Why are our favourite scream queens conservative now?

In the 'Scream' and 'Halloween' reboots, our fave horror icons have become gun-loving vigilantes with individualist outlooks.

by Tom George
|
21 January 2022, 2:02pm

When we meet her in Scream (2022), Sidney Prescott is now an activewear-sporting mum, jogging along the riverside with a stroller. In the fifth instalment of the franchise (the first not to be directed by Wes Craven, who passed away in 2015), that’s the only glimpse at the new life of Neve Campbell’s character, 11 years on from the last Ghostface massacre. But, tbh, that’s all we need to see. Because the moment she receives a call from her old friend Dewey, letting her know that there’s another masked killer tormenting a new gen of A24-horror-loving, Letterboxd-pro-using troubled teens of Woodsboro, her demeanour changes entirely. “Do you have a gun?” asks Dewey. “I’m Sidney Prescott,” she scoffs. “Of course I have a gun.”

It’s a throwaway line that feels manufactured for the franchise’s fans to tweet along with the words “omg slay queen”, but it also marks a significant change for Sidney, a character who once defied the conservative ideals often held to the final girl of horror movies.

In the new film, the protagonist is stronger than she used to be, toughened by the trauma of facing off with an endless conveyor belt of Ghostface killers since the 90s. But in some ways, this older, gun-toting version Sidney feels at odds with the character many fans came to adore. “As the latest Scream film follows the previous film’s events, it makes sense that Sidney would become more hardened,” says Katlyn Aviles, an award-winning horror filmmaker and professor in feminist film theory. “At this point, the woman has endured multiple violent attacks.”

But while it’s understandable that the new Sidney may be constantly locked and loaded, her transformation isn’t quite as drastic as that of Laurie Strode. The beloved scream queen, played by Jamie Lee Curtis, whom we met in John Carpenter’s 1978 slasher Halloween, was giving serious right-wing energy in the 2018 sequel. Ignoring the existence of the many, many sequels, twists and cultish reveals of the franchise's past, Laurie has been reeling since that first traumatic night when Michael Myers escaped prison. With a bunker full of rifles and a newfound belief in capital punishment and libertarian individualism over institution based justice, it seems pretty likely Laurie would have voted for Trump in 2016.

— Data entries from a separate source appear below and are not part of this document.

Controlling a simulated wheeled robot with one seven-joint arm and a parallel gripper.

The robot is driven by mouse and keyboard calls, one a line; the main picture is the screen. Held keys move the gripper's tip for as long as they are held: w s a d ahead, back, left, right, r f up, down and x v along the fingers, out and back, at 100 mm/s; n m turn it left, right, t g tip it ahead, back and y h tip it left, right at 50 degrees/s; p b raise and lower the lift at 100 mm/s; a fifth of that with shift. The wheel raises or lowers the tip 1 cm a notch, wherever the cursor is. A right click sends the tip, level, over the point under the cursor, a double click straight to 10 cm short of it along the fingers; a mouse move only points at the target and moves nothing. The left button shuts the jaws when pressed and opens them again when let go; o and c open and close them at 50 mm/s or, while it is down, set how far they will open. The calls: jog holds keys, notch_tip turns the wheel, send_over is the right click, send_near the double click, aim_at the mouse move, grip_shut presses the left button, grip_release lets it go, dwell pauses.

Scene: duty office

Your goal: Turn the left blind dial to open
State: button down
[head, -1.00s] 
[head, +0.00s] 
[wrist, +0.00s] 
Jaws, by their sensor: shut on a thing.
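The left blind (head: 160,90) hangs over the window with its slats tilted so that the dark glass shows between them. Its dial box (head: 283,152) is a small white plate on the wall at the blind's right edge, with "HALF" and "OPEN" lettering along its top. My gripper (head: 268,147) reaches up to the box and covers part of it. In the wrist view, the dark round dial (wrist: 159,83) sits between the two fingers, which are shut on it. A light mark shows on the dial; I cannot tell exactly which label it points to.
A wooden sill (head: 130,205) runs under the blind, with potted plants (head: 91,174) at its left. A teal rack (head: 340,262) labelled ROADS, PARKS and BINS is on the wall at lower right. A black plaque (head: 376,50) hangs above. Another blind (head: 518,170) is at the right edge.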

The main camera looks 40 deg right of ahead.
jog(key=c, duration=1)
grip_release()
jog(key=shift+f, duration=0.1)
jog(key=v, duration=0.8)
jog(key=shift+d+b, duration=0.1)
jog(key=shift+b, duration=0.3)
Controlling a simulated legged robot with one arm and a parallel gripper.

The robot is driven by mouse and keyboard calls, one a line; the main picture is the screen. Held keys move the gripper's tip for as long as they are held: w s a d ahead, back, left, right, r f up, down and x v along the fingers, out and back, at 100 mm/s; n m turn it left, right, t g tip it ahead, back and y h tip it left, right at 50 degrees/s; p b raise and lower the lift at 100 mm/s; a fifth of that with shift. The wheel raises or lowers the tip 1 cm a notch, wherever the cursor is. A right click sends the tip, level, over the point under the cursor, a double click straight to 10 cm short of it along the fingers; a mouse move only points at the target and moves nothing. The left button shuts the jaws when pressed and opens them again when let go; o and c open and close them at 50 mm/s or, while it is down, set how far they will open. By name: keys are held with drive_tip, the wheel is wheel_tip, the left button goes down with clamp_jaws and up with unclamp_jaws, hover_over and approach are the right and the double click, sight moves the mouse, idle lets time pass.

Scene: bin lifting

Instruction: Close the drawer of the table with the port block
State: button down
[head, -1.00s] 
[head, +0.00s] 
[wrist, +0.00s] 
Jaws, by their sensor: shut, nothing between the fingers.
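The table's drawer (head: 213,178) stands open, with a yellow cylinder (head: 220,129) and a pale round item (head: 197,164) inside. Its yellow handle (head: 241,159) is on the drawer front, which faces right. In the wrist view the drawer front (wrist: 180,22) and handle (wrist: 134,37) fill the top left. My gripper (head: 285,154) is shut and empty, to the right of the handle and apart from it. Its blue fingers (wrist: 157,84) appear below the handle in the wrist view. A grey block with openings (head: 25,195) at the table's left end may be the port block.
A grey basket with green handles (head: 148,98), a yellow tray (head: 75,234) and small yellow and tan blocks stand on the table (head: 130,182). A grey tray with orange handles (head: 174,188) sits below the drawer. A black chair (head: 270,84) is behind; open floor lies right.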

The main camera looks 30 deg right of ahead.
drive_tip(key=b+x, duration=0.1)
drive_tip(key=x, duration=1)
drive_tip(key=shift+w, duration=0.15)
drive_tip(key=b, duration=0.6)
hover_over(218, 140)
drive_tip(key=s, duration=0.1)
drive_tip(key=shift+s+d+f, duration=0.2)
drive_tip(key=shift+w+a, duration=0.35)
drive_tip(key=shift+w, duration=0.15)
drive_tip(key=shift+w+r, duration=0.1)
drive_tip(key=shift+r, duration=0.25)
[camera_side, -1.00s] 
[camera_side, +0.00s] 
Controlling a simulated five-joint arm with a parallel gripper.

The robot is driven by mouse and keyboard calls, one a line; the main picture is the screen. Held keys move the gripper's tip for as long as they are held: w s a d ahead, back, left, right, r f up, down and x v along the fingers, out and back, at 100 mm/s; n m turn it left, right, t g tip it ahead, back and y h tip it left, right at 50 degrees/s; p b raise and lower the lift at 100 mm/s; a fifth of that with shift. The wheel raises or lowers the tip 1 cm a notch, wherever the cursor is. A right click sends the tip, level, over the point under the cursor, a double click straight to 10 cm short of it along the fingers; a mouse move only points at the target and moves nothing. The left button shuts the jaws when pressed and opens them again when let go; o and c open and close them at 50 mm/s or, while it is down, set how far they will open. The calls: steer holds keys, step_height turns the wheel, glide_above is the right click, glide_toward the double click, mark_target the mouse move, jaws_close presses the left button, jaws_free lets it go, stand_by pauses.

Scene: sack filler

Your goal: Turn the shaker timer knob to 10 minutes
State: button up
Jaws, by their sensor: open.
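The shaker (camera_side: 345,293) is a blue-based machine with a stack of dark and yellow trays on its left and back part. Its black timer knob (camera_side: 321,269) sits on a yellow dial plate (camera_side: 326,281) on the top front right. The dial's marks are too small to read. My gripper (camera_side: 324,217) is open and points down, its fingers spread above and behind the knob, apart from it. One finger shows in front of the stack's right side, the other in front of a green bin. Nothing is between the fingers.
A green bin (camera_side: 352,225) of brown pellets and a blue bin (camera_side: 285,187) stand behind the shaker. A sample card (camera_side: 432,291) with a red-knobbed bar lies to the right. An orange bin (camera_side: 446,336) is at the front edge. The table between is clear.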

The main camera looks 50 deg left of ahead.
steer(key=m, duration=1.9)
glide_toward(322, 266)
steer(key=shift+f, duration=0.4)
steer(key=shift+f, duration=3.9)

“The horror genre has always had political leanings,” Katlyn explains. Horror films have, after all, always played on the contemporary fears raging through the public: communism in the 50s, satanism in the 80s and technology invading our lives from the 90s onwards. “For the most part, I think horror tends to lean liberal, although it has had periods of being more conservative,” she adds. “Many films of the 1980s, particularly the slasher films, reflect the values of the Reagan era”. These conservative ethics were showcased in an aggressively pious approach to sexuality and staunchly anti-drug messaging.

Very often, these conservative ideals were expressed through the different scream queens. A fear of the changing sexual and social positions of young women was explored through the teen babysitter – When A Stranger Calls (1979) – or summer camp supervisor – Friday the 13th (1980) – and what they get up to out of sight of their mothers, fathers, teachers, priests. “Although not all of them were virgins or abstained from drinking and doing drugs, victims in 80s slasher films are presented as immoral for their behaviour, which gets them killed,” Katlyn says. “The final girl is presented as the opposite. Her refusal to give into hedonistic desires allows her to defeat the killer.”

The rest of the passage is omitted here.